Many are wondering about the potential costs. Is there a horizon for the opposition’s battle for Damascus? Was there in fact a battle, or was this just a limited assault that is unlikely to be repeated?

“Shifting the battle to Damascus is the only thing that can alter the status quo in Syria,” opposition member Rafik Kharrat told the Weekly. “However, this is difficult to achieve in view of many factors, not least the lack of supply lines and of genuine regional and international support for the armed opposition.”

“It seems that the factions believe the only way to deter the regime is to mount a counter-offensive regardless of the consequences. They are sustained by the hope that doing so might cause the regime to tremble in its most important stronghold of Damascus.”

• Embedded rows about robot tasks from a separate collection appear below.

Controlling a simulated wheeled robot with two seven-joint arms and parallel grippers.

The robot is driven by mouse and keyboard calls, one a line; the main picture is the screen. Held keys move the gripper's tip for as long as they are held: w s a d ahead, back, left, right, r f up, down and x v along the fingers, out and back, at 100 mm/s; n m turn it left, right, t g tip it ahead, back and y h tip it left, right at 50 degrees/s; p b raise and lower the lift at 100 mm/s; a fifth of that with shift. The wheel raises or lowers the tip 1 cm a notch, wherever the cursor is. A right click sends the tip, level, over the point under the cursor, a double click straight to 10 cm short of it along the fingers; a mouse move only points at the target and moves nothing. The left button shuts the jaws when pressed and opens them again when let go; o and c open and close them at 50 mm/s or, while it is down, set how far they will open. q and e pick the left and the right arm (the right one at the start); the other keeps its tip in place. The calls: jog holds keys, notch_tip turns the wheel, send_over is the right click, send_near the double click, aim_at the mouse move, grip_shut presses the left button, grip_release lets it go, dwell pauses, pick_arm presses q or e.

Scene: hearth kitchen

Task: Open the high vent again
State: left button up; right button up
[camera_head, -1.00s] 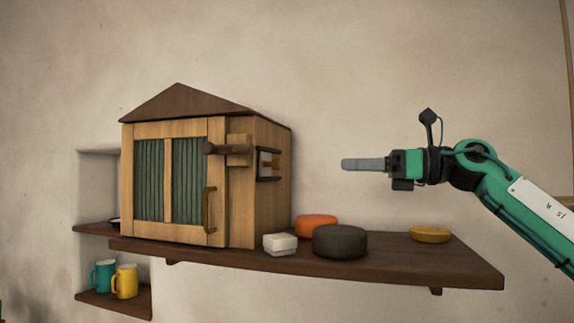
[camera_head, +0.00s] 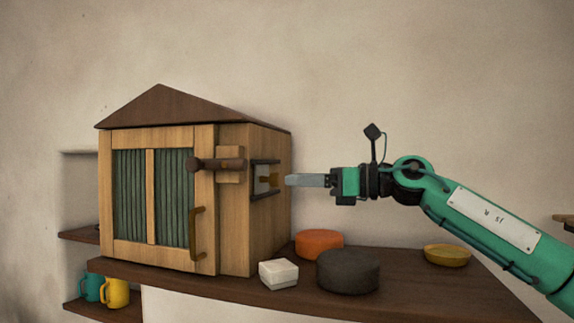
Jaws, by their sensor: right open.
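A wooden cabinet (camera_head: 232,200) with a brown peaked roof stands on the shelf. Its door (camera_head: 205,240) has green slatted panels and a brass handle, and looks shut, with a dark wooden latch bar (camera_head: 215,164) across its upper right. High on its right side is the vent (camera_head: 264,180), a pale plate with a small brass tab between two dark rails. I cannot tell how far the vent is open. My right gripper (camera_head: 288,180) comes in from the right, its fingertips close to the vent tab. From this side its fingers overlap; nothing shows between them. My left gripper is not in view.
A white box (camera_head: 278,274), a dark round tin (camera_head: 348,271), an orange round tin (camera_head: 319,242) and a yellow dish (camera_head: 447,255) sit on the shelf (camera_head: 410,280) below my right arm. Teal and yellow mugs (camera_head: 116,292) stand on a lower left shelf. The wall above is clear.

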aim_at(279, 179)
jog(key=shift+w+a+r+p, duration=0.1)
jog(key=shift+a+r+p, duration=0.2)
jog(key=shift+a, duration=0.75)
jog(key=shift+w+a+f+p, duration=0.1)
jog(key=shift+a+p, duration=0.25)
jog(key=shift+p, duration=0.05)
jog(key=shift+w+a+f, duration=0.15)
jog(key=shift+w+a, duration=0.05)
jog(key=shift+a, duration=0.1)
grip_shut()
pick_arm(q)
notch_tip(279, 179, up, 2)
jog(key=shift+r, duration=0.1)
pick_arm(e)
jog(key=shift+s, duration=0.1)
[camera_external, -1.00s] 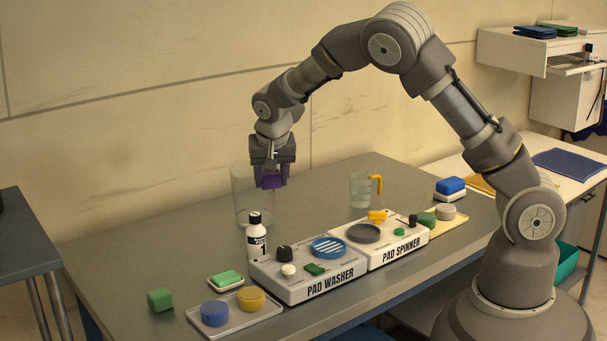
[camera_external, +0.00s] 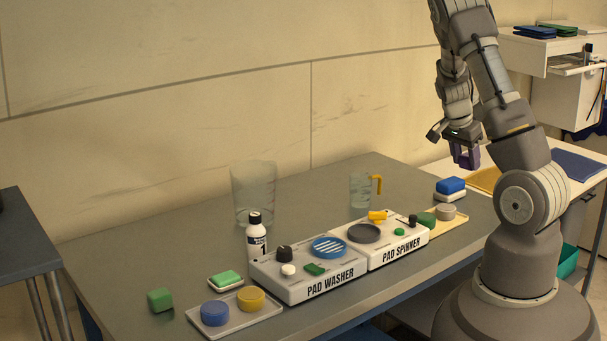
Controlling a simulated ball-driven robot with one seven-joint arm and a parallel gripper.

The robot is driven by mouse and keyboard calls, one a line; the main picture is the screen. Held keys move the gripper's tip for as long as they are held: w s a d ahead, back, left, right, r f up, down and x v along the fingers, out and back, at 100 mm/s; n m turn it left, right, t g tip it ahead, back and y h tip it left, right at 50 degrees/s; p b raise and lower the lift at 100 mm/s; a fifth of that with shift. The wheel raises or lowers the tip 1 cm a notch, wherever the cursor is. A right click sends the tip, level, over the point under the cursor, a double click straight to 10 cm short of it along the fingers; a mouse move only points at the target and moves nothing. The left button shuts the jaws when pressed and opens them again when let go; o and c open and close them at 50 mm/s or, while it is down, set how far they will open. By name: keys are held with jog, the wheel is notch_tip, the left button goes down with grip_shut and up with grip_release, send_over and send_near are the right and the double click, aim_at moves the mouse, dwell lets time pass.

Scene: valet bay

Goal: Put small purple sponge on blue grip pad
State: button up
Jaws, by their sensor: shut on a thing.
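My gripper (camera_external: 464,160) is shut on a small purple sponge (camera_external: 470,157). It holds the sponge in the air beyond the right end of the grey table, near the yellow mat in the picture. The sponge is partly hidden by the fingers. A flat blue mat, likely the blue grip pad (camera_external: 577,164), lies on the white side counter at the right. My arm partly covers the counter between the yellow mat (camera_external: 485,179) and the blue pad. The pad is apart from the sponge and looks bare.
A blue-and-white sponge (camera_external: 450,186) and a yellow tray (camera_external: 449,227) are on the right of the grey table (camera_external: 150,250). The pad washer (camera_external: 310,276), pad spinner (camera_external: 382,242), bottle (camera_external: 256,238), clear bin (camera_external: 254,190) and jug (camera_external: 360,190) stand there too. A white drawer unit (camera_external: 565,95) stands behind.

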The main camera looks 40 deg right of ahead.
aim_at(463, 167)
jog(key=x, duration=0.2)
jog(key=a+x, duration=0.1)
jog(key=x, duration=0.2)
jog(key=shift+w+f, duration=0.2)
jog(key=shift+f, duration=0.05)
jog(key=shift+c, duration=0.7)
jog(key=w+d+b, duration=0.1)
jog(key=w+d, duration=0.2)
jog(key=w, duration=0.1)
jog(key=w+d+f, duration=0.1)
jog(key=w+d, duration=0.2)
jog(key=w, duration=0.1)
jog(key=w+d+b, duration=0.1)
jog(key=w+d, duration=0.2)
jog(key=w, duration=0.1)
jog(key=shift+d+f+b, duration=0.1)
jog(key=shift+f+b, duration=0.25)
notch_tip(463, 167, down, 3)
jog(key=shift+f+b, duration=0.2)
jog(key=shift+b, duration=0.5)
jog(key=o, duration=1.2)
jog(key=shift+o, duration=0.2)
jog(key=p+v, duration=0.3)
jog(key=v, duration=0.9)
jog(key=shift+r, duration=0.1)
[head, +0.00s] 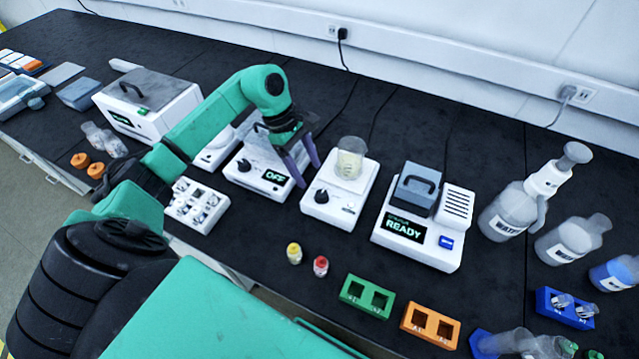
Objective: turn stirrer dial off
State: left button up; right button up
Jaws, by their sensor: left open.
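The white stirrer (327,213) stands mid-bench with a black dial (321,196) on its front left and a beaker (350,160) of pale yellow contents on its top. The way the dial points is too small to tell. My left gripper (309,176) is open and empty, its purple-grey fingers pointing down. In the picture it lies just above and left of the dial, apart from it. My right gripper is not in view.
Left of the stirrer is a white device (243,182) with a knob and a display reading OFF. A white unit (428,250) reading READY stands right. Yellow-capped (294,255) and red-capped (320,266) vials and green (366,297) and orange (430,325) racks are in front.

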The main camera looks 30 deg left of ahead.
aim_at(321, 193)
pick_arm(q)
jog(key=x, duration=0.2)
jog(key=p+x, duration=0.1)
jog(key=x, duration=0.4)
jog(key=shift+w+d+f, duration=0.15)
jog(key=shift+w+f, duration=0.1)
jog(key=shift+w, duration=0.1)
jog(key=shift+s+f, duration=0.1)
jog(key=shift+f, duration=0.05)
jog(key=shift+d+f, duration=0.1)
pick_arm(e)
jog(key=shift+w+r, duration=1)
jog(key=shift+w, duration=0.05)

Opposition member Said Muqbil said the offensive against Damascus had occurred after a meeting between the Saudi crown prince and the US president and after the armed opposition factions had boycotted the Astana III Conference, obstructing Moscow’s version of a diplomatic settlement.

“Perhaps there is American cover for an attack in Damascus in the framework of the conflict with Russia. Or maybe the Gulf is determined to play a greater role after being marginalised over recent months. Only time will tell whether this was a limited display or a major bone-breaking operation between regional and international powers,” Muqbil said.

In spite of the powerful nature of the attacks on Sunday, there are major deficiencies in its strategy, both politically and militarily. It lacks effective regional cover and any real backing along the lines of the Russian-Iranian backing for the regime.

Nevertheless, the Syrian regime cannot hold out forever, even with Russian and Iranian support, especially after six years of pitting its military machine and the blood of the Syrian people into a protracted war, bequeathing a destroyed state that has no hope of survival over more than the short term.